Go back
Curatorial credits
A plastic replica of a 2nd-century terracotta Gorgon's head from the Freud Museum, London.

Into the Future

From Terracotta to Plastic

An antefix is a vertical fixture that abuts the edge of the tiled roof. A common feature of buildings of the classical period, these architectural elements were often decorated, sometimes elaborately. This moulded and painted copy of a striking second-century antefix in the form of a gorgon’s head was created from a digital 3D model produced by the Institute for Digital Archaeology and used in the recent film Freud’s Last Session starring Sir Anthony Hopkins. The terracotta original can be seen at the Freud Museum in London where it still sits on Freud’s desk. Freud was a pioneer in the psychology of “object relations” — the relationship between people and inanimate objects. He was, moreover, fascinated by the art and architecture of the classical world, amassing in his lifetime a substantial collection of antiquities.

This item was loaned to us for the physical exhibition by the Freud Museum, London. Institute for Digital Archaeology (2023). Roman antefix in the form of a Gorgon’s head. Replica of terracotta original (c. 2nd century AD).

The Elgin Marbles Revived

This statue is an exact recreation of the head of the Selene Horse, part of the East Pediment of the Parthenon Sculptures — the so-called Elgin Marbles — currently displayed in the British Museum and dating from the fifth century BC. It was fabricated by the Institute for Digital Archaeology (IDA) in 2022 in the workshop of their Italian partners Robotor, as part of ongoing efforts to resolve the two-hundred-year-old dispute between Greece and Britain over custody of the Parthenon Sculptures. It was unveiled for the first time at the Freud Museum in London in November 2022.

The reproduction was crafted using a high-resolution 3D digital model of the original sculpture and carved robotically from the same rare Pentelic marble. The use of Pentelic marble is controlled by the Greek Government on account of its cultural significance and the high demand for the material for repairs to heritage structures. This is the first time the material has been used in a project outside of Greece.

This item was loaned to us for the physical exhibition by the Institute for Digital Archaeology. Institute for Digital Archaeology (2022). Full size replica of Phidias’s Selene horse. Pentelic marble.

Under the Microscope

As long as humans have had the ability to make things — and to appreciate things that have been made — we have been fascinated with scale. Pushing the limits of the massive and the miniature is a longstanding trend in almost all areas of constructive human activity, from animal husbandry to astrophysics. When applied to heritage objects, the act of miniaturisation raises an interesting set of questions. At a time when the creation of virtual versions of the world around us has moved into the realms of the trivial — inexpensive off-the-shelf tools can now be used to create digital versions of objects and environments of near-Hollywood quality — there remains something inherently interesting about real-life physical reproduction.

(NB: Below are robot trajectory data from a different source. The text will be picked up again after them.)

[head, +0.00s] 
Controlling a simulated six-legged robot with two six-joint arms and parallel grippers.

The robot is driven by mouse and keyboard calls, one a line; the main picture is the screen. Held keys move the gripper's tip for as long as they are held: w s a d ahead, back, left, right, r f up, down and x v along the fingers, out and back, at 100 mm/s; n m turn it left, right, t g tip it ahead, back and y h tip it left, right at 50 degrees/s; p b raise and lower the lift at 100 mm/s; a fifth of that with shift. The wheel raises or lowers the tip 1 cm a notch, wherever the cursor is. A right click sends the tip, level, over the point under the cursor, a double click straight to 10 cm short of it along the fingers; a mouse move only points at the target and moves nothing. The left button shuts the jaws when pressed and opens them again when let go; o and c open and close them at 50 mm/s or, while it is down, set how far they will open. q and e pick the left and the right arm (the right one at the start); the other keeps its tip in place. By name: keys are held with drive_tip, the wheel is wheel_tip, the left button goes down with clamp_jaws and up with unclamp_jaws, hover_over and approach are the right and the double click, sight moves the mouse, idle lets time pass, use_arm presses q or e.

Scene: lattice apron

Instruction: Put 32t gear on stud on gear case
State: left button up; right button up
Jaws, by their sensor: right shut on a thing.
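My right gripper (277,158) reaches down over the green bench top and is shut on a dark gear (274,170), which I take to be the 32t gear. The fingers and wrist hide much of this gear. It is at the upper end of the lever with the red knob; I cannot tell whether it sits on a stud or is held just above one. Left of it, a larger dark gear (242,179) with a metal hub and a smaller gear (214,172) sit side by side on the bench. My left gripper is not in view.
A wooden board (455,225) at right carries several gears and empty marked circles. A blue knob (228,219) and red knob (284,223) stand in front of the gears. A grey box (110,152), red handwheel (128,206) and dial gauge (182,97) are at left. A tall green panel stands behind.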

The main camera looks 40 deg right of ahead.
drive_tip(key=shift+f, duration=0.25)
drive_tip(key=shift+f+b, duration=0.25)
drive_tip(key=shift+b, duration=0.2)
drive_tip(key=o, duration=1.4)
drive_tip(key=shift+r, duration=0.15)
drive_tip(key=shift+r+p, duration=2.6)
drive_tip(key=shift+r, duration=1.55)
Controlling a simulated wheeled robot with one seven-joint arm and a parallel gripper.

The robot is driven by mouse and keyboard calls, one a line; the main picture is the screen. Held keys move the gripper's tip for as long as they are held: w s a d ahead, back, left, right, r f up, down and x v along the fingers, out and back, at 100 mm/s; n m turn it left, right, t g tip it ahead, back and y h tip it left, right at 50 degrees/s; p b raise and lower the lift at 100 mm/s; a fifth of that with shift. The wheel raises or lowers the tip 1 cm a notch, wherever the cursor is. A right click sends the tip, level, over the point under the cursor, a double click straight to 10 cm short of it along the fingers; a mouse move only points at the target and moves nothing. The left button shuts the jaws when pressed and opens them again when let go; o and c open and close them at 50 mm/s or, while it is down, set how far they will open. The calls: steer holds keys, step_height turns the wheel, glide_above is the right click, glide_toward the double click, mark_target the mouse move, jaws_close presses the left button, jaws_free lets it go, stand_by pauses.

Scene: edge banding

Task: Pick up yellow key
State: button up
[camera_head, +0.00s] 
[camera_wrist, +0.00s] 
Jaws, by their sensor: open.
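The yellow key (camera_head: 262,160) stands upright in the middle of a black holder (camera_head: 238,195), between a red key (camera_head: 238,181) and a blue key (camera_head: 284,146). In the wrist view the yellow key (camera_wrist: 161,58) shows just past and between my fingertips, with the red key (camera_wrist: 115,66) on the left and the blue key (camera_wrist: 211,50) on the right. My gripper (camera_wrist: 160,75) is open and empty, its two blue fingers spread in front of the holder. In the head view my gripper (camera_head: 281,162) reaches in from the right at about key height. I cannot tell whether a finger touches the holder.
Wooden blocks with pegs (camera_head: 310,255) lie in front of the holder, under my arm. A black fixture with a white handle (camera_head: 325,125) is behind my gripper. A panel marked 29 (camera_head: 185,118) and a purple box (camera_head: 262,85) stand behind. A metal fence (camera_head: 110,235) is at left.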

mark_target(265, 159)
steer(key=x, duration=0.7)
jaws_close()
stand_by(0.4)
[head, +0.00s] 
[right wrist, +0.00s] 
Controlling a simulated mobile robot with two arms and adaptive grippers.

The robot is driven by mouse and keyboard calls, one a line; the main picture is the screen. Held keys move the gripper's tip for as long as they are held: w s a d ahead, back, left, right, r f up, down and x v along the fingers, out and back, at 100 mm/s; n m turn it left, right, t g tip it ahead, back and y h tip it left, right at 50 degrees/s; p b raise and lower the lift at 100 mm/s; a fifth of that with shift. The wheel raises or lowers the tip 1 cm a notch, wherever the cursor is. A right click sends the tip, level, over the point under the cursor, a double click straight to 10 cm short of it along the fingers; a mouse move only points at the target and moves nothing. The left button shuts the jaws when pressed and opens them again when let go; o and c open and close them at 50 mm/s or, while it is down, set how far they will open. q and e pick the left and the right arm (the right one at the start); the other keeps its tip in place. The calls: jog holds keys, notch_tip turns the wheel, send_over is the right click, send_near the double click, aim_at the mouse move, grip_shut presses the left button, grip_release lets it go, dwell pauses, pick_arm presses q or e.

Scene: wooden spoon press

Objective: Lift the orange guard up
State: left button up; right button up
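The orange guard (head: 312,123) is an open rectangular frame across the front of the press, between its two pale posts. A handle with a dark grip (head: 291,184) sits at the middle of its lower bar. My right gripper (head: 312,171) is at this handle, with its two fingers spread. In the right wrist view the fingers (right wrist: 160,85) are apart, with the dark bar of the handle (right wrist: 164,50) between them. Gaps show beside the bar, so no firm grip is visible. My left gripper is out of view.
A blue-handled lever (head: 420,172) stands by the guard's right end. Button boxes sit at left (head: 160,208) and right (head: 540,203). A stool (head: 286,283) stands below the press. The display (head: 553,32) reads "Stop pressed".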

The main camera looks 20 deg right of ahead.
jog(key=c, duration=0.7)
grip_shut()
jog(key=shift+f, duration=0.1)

The question of authenticity when applied to copies of three-dimensional objects has attracted interest since the nineteenth century — the heyday of the copy-artist. At that time — the era of plaster casting and electrotyping — it became fashionable both to augment museum collections and to dress private homes with high-quality copies of otherwise inaccessible or unaffordable classical masterpieces. This trend for copying took in a full range of ambitions, from the modest to the monumental. The 1897 Tennessee Centennial Exposition saw a full-scale replica of the Parthenon constructed in Centennial Park, Nashville — a building that stands to this day.

In this context, the sticky matter of the relationship of a copy to an original object is one that attracts strong views. Some take the position that a copy of an object — no matter how good — can only ever be a poor relation of the original version. Others take an opposing one — that the value of the original object resides solely in its aesthetic qualities and that a copy — so long as it is a fine one — is just as good as the original. Most sit on a fence somewhere in-between — recognising that copies are helpful repositories for information, yet still having a preference for being in the presence of the real thing.

And so the question of where the culture resides; in a specific physical manifestation of something original — whatever that means — or in the sum-total of the information that makes it up is an eternally interesting one.

The process of miniaturising a highly recognisable cultural object such as the Selene horse brings this interesting philosophical question into sharp focus. By making a perfect copy so small that it cannot be seen by the naked eye, have we condensed the cultural value of that object into a tiny portable package, or simply created a new object that is no more interesting than an homage to the original? Do we need to be able to actually “see” the detail of a copy of a known object to recognise it as a representation of that object and find it valuable, or does it suffice simply to know that it is there?

This item was loaned to us for the physical exhibition by the Institute for Digital Archaeology. Institute for Digital Archaeology (2023). Miniature Selene horse. A copy of the original just three human hair widths high.